--- begin Dataset rows ---

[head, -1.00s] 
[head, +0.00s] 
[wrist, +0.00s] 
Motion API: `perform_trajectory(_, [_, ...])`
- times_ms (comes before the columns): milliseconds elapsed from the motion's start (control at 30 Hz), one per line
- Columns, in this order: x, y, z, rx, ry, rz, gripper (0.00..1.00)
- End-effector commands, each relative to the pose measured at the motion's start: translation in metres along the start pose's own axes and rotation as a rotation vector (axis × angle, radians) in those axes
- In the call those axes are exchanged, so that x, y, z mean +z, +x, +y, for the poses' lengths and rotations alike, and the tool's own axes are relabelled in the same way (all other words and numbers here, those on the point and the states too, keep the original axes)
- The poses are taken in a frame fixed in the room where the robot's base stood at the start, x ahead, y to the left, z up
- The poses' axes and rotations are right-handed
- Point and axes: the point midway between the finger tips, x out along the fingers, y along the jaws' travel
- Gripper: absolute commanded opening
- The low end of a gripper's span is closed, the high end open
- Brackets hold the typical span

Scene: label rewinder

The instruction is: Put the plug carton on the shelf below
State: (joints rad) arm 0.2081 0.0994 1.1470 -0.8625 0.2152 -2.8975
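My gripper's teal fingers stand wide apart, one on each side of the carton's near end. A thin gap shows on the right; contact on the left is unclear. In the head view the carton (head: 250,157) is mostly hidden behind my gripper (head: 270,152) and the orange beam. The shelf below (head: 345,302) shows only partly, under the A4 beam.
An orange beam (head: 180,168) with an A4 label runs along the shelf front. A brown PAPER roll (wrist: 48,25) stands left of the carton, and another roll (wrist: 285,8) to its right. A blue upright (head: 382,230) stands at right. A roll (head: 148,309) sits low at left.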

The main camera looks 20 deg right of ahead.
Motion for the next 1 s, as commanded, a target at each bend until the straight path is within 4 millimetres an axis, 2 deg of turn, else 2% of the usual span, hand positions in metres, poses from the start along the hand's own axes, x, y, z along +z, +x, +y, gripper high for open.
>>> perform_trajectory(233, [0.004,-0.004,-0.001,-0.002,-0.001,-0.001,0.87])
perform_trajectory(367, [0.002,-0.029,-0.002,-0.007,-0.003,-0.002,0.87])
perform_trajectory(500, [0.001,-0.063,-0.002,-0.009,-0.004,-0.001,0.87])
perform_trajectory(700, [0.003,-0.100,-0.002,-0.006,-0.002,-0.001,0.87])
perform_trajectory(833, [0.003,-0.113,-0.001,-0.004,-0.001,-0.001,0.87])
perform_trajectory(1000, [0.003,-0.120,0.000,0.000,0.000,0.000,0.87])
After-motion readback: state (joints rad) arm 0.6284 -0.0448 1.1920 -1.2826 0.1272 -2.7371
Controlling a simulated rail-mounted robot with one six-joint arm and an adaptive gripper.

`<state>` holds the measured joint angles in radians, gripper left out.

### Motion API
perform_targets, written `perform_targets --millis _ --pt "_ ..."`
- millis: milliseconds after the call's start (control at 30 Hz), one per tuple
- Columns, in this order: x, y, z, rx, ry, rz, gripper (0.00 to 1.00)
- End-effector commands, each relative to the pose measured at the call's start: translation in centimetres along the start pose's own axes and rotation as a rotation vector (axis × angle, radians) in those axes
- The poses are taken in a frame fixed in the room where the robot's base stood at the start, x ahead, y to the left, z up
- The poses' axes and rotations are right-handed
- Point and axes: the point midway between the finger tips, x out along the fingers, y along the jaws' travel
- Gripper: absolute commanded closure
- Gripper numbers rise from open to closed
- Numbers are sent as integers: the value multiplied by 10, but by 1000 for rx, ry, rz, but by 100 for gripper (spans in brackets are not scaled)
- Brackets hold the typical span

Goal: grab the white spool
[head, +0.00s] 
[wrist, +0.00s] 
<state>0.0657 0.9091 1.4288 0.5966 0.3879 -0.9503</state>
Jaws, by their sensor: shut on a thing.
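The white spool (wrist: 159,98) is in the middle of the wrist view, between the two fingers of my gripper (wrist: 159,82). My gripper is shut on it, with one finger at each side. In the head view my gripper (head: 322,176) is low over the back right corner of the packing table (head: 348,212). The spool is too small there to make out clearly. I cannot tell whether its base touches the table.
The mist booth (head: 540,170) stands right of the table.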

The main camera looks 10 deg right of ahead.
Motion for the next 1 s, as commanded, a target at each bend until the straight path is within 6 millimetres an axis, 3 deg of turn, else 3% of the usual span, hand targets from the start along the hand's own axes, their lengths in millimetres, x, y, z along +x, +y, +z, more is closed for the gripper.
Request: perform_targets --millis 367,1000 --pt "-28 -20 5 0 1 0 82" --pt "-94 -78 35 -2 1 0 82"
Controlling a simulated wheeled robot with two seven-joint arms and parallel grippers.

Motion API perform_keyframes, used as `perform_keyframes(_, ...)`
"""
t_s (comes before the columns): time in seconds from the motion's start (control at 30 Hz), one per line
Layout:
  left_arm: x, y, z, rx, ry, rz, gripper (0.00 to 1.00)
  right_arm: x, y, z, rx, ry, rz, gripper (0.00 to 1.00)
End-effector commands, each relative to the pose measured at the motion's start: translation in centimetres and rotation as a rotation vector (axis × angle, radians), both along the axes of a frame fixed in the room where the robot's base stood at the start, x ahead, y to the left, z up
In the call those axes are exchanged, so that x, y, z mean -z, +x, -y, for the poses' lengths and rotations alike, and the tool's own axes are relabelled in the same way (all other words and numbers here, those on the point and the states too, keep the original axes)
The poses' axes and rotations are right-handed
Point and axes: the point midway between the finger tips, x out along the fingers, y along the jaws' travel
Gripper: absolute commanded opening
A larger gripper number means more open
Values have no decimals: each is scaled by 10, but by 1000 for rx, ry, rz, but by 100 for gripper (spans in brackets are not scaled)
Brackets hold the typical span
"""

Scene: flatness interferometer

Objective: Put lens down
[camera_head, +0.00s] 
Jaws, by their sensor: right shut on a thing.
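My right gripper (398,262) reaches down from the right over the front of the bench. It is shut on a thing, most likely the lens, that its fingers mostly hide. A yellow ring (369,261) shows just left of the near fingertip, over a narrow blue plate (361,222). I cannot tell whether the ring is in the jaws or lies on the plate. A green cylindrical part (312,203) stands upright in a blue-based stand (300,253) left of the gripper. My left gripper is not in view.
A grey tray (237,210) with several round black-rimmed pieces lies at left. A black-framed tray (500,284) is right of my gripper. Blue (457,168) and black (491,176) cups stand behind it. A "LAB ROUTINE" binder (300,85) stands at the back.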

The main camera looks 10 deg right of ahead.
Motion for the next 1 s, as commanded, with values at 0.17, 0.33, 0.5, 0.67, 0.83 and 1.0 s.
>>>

--- end Dataset rows ---

What this task involves ▸ Print the whole listing again, exactly.

Final answer ▸
[head, -1.00s] 
[head, +0.00s] 
[wrist, +0.00s] 
Motion API: `perform_trajectory(_, [_, ...])`
- times_ms (comes before the columns): milliseconds elapsed from the motion's start (control at 30 Hz), one per line
- Columns, in this order: x, y, z, rx, ry, rz, gripper (0.00..1.00)
- End-effector commands, each relative to the pose measured at the motion's start: translation in metres along the start pose's own axes and rotation as a rotation vector (axis × angle, radians) in those axes
- In the call those axes are exchanged, so that x, y, z mean +z, +x, +y, for the poses' lengths and rotations alike, and the tool's own axes are relabelled in the same way (all other words and numbers here, those on the point and the states too, keep the original axes)
- The poses are taken in a frame fixed in the room where the robot's base stood at the start, x ahead, y to the left, z up
- The poses' axes and rotations are right-handed
- Point and axes: the point midway between the finger tips, x out along the fingers, y along the jaws' travel
- Gripper: absolute commanded opening
- The low end of a gripper's span is closed, the high end open
- Brackets hold the typical span

Scene: label rewinder

The instruction is: Put the plug carton on the shelf below
State: (joints rad) arm 0.2081 0.0994 1.1470 -0.8625 0.2152 -2.8975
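My gripper's teal fingers stand wide apart, one on each side of the carton's near end. A thin gap shows on the right; contact on the left is unclear. In the head view the carton (head: 250,157) is mostly hidden behind my gripper (head: 270,152) and the orange beam. The shelf below (head: 345,302) shows only partly, under the A4 beam.
An orange beam (head: 180,168) with an A4 label runs along the shelf front. A brown PAPER roll (wrist: 48,25) stands left of the carton, and another roll (wrist: 285,8) to its right. A blue upright (head: 382,230) stands at right. A roll (head: 148,309) sits low at left.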

The main camera looks 20 deg right of ahead.
Motion for the next 1 s, as commanded, a target at each bend until the straight path is within 4 millimetres an axis, 2 deg of turn, else 2% of the usual span, hand positions in metres, poses from the start along the hand's own axes, x, y, z along +z, +x, +y, gripper high for open.
>>> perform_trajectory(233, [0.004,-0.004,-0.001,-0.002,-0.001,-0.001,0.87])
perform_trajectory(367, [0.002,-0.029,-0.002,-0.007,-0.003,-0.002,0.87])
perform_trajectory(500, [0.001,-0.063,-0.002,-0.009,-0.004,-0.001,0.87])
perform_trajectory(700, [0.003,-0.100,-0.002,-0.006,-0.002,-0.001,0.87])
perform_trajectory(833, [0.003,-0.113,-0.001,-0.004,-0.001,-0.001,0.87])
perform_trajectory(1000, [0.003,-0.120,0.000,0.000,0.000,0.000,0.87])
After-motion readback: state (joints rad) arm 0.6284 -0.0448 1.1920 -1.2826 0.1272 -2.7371
Controlling a simulated rail-mounted robot with one six-joint arm and an adaptive gripper.

`<state>` holds the measured joint angles in radians, gripper left out.

### Motion API
perform_targets, written `perform_targets --millis _ --pt "_ ..."`
- millis: milliseconds after the call's start (control at 30 Hz), one per tuple
- Columns, in this order: x, y, z, rx, ry, rz, gripper (0.00 to 1.00)
- End-effector commands, each relative to the pose measured at the call's start: translation in centimetres along the start pose's own axes and rotation as a rotation vector (axis × angle, radians) in those axes
- The poses are taken in a frame fixed in the room where the robot's base stood at the start, x ahead, y to the left, z up
- The poses' axes and rotations are right-handed
- Point and axes: the point midway between the finger tips, x out along the fingers, y along the jaws' travel
- Gripper: absolute commanded closure
- Gripper numbers rise from open to closed
- Numbers are sent as integers: the value multiplied by 10, but by 1000 for rx, ry, rz, but by 100 for gripper (spans in brackets are not scaled)
- Brackets hold the typical span

Goal: grab the white spool
[head, +0.00s] 
[wrist, +0.00s] 
<state>0.0657 0.9091 1.4288 0.5966 0.3879 -0.9503</state>
Jaws, by their sensor: shut on a thing.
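The white spool (wrist: 159,98) is in the middle of the wrist view, between the two fingers of my gripper (wrist: 159,82). My gripper is shut on it, with one finger at each side. In the head view my gripper (head: 322,176) is low over the back right corner of the packing table (head: 348,212). The spool is too small there to make out clearly. I cannot tell whether its base touches the table.
The mist booth (head: 540,170) stands right of the table.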

The main camera looks 10 deg right of ahead.
Motion for the next 1 s, as commanded, a target at each bend until the straight path is within 6 millimetres an axis, 3 deg of turn, else 3% of the usual span, hand targets from the start along the hand's own axes, their lengths in millimetres, x, y, z along +x, +y, +z, more is closed for the gripper.
Request: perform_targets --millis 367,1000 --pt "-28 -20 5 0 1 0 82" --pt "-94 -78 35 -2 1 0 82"
Controlling a simulated wheeled robot with two seven-joint arms and parallel grippers.

Motion API perform_keyframes, used as `perform_keyframes(_, ...)`
"""
t_s (comes before the columns): time in seconds from the motion's start (control at 30 Hz), one per line
Layout:
  left_arm: x, y, z, rx, ry, rz, gripper (0.00 to 1.00)
  right_arm: x, y, z, rx, ry, rz, gripper (0.00 to 1.00)
End-effector commands, each relative to the pose measured at the motion's start: translation in centimetres and rotation as a rotation vector (axis × angle, radians), both along the axes of a frame fixed in the room where the robot's base stood at the start, x ahead, y to the left, z up
In the call those axes are exchanged, so that x, y, z mean -z, +x, -y, for the poses' lengths and rotations alike, and the tool's own axes are relabelled in the same way (all other words and numbers here, those on the point and the states too, keep the original axes)
The poses' axes and rotations are right-handed
Point and axes: the point midway between the finger tips, x out along the fingers, y along the jaws' travel
Gripper: absolute commanded opening
A larger gripper number means more open
Values have no decimals: each is scaled by 10, but by 1000 for rx, ry, rz, but by 100 for gripper (spans in brackets are not scaled)
Brackets hold the typical span
"""

Scene: flatness interferometer

Objective: Put lens down
[camera_head, +0.00s] 
Jaws, by their sensor: right shut on a thing.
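My right gripper (398,262) reaches down from the right over the front of the bench. It is shut on a thing, most likely the lens, that its fingers mostly hide. A yellow ring (369,261) shows just left of the near fingertip, over a narrow blue plate (361,222). I cannot tell whether the ring is in the jaws or lies on the plate. A green cylindrical part (312,203) stands upright in a blue-based stand (300,253) left of the gripper. My left gripper is not in view.
A grey tray (237,210) with several round black-rimmed pieces lies at left. A black-framed tray (500,284) is right of my gripper. Blue (457,168) and black (491,176) cups stand behind it. A "LAB ROUTINE" binder (300,85) stands at the back.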

The main camera looks 10 deg right of ahead.
Motion for the next 1 s, as commanded, with values at 0.17, 0.33, 0.5, 0.67, 0.83 and 1.0 s.
>>>

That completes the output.